In earlier Olympics play, Frazier helped Team USA to 3-1 and 8-1 wins over the Dominican Republic and Israel, respectively. He was 0-for-3 with one strikeout and added two assists and one putout against the Dominican Republic. He scored one run and went 0-for-3 with one strikeout against Israel. In a 4-2 win over Korea in the Olympics, Frazier was 0-for-3 with one strikeout. He added two assists.
In a 7-6 loss to Japan in 10 innings, Frazier laced two hits in five at-bats, drove in one run, scored one run and twice went down on strikes. He added one putout and one assist.
“He’s a guy that has kind of cemented the team,” Team USA manager Mike Scioscia, who has played and managed in the major leagues, said after the conquest of Venezuela. “He’s the keystone.”
Frazier is no stranger to international play. He starred on the East American team which won the 1998 Little League World Series. He helped the Collegiate National Team win the gold medal in the 2006 FISU World University championship, batting .224 (17-for-76), slugging three homers, driving in nine runs and scoring 14. In 2010, he helped the United States qualify for the 2011 Pan American Games, batting .313 (10-for-32) in nine games with the Professional National Team.
He took special pride in competing in the Olympics for his beloved USA.
“Playing for your country, it’s the coolest thing in the world,” the 6-foot-2, 215-pounder said after his club’s win over Venezuela. “I did my job at 12 (in the LLWS), dominated at 12 and now I’m 35 and it’s putting America on our backs once again.

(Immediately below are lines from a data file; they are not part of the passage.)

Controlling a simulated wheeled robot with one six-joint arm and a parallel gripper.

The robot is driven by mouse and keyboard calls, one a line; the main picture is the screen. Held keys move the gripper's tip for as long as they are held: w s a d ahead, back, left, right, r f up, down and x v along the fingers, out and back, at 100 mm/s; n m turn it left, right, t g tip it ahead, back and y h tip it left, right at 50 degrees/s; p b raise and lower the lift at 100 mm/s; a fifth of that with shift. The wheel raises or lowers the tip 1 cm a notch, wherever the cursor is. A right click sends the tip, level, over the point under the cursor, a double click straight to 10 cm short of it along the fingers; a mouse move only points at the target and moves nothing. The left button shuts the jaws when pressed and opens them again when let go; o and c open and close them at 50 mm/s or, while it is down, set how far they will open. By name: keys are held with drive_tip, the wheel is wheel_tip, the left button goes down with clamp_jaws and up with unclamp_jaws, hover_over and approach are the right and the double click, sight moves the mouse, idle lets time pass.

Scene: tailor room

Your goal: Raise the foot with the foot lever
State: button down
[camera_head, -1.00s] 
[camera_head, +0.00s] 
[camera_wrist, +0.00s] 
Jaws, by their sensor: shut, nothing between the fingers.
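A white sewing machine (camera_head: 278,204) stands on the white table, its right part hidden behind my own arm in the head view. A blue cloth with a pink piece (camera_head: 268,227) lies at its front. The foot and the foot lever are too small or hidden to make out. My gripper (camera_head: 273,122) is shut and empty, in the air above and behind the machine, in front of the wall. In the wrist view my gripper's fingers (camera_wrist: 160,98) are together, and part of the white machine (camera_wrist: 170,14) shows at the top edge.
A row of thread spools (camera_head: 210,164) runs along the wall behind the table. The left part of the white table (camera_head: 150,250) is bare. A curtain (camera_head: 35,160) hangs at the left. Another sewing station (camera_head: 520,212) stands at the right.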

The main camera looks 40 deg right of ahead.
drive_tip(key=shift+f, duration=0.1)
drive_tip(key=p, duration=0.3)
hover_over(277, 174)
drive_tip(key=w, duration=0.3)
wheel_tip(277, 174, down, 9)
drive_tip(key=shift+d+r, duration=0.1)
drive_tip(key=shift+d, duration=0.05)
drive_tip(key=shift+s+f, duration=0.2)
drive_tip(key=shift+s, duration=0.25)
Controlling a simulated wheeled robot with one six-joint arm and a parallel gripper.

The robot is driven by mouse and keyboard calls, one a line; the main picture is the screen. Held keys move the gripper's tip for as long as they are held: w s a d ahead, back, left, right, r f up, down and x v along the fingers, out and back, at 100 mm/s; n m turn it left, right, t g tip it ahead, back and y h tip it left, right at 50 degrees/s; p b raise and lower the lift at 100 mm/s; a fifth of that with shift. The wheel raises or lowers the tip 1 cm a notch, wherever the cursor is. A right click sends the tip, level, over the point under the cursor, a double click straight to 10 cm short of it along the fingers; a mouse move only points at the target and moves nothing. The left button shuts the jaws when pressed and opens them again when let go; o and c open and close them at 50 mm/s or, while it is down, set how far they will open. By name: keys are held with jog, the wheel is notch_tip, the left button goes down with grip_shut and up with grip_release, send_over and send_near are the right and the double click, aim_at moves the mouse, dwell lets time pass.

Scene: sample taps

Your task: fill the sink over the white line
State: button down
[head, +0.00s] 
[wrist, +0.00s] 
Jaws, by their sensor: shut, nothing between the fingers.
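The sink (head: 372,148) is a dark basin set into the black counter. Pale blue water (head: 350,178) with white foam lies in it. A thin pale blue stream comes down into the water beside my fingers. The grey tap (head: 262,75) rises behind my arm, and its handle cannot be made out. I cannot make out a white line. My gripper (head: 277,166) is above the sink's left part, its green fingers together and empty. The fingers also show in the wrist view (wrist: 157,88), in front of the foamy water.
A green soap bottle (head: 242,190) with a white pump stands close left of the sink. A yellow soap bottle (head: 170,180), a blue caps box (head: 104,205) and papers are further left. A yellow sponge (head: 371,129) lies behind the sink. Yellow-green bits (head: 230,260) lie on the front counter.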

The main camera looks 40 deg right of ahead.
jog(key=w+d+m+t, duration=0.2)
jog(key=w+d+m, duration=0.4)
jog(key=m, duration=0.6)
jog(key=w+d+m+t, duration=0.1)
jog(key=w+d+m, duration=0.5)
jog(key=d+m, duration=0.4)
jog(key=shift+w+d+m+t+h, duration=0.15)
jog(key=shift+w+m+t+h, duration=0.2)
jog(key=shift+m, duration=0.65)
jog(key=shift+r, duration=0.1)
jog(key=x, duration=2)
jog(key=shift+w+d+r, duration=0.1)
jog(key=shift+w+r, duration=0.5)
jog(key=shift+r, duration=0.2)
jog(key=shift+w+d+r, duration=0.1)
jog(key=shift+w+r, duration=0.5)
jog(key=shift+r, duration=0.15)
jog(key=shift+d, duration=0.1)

I pinch myself every day.”
Teams competed with no advanced video and computer metrics. The tools rule major league baseball.
“It just goes to show you, you really don’t need most of that stuff,” Frazier said after the win over Venezuela. “It’s baseball at the end of the day. You play for your country. You play for pride. We didn’t hit on the field. We just hit in the batting cage – until our hands bled, to be honest with you. So we brought it back to our youth days. Hit it. It doesn’t matter who’s throwing. Next guy up in line. And it really goes to show you that, honestly, that guys don’t really need video.
“All we need is a bat and a ball and a glove and the determination to be the best player you can be.”
Still a Toms River resident, Frazier was drafted 34th overall by the Reds out of Rutgers. He was with the Reds from 2011-2015. During the 2014 regular season, he hit 29 homers and drove in 80 runs. He followed with 35 homers and 89 RBI in 2015. He played baseball with even bigger biceps in 2016 with the Chicago White Sox, blasting a career-high 40 homers and driving in a career-best 98 runs during the regular season.
Frazier also played for the New York Yankees, the New York Mets (he had two tenures with the National League club) and the Texas Rangers. He won the Heart and Hustle Award in 2016. He hit .241 lifetime, slugged 218 homers and plated 639 runs in 1,244 regular-season games. He stroked 1,059 regular-season hits and stole 73 bases. He was caught stealing 38 times. He posted a .318 on-base percentage, a .763 on-base plus slugging percentage and slugged .445.
He won the 2015 Major League Home Run Derby and was second in the event in 2014. His pitcher was a brother, former South star Charles Frazier, who played minor-league baseball in the Florida Marlins’ system.
Nicknamed the Toddfather, Frazier’s favorite singer is New Jersey-born Frank Sinatra. Sinatra’s music is played as Frazier enters the batter’s box. Frazier’s estimated career earnings are $45,817,796. He pocketed $22,500 for competing in the Olympics.